Transcribe only part of the material below: the lines from the one containing "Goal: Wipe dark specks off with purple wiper" through the one containing "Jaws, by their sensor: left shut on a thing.", inclusive, exactly as written.

| RECORD EXTRACTS |
========================================================================
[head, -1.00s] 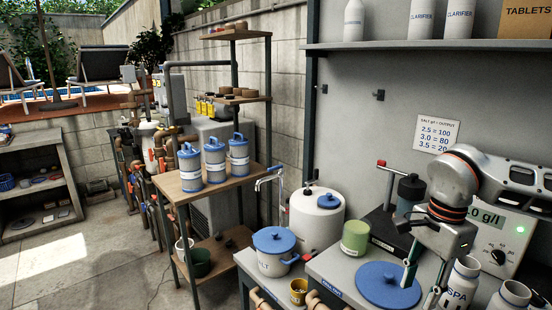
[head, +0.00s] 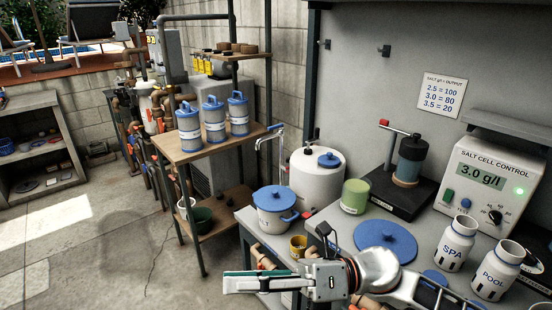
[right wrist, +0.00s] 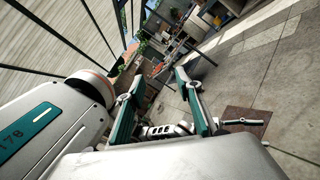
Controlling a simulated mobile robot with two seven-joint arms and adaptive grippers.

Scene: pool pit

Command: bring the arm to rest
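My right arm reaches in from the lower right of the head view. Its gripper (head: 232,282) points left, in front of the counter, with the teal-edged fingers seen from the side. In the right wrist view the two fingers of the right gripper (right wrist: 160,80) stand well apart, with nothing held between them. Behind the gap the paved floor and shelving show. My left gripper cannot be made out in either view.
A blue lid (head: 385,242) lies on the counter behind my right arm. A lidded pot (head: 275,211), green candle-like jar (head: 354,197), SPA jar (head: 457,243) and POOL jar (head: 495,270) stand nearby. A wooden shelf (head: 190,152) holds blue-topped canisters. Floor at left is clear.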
========================================================================
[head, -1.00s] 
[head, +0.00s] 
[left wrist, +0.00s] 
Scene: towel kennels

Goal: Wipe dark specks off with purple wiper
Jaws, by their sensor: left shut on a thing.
========================================================================
| FINISHED ANSWER |
Goal: Wipe dark specks off with purple wiper
Jaws, by their sensor: left shut on a thing.

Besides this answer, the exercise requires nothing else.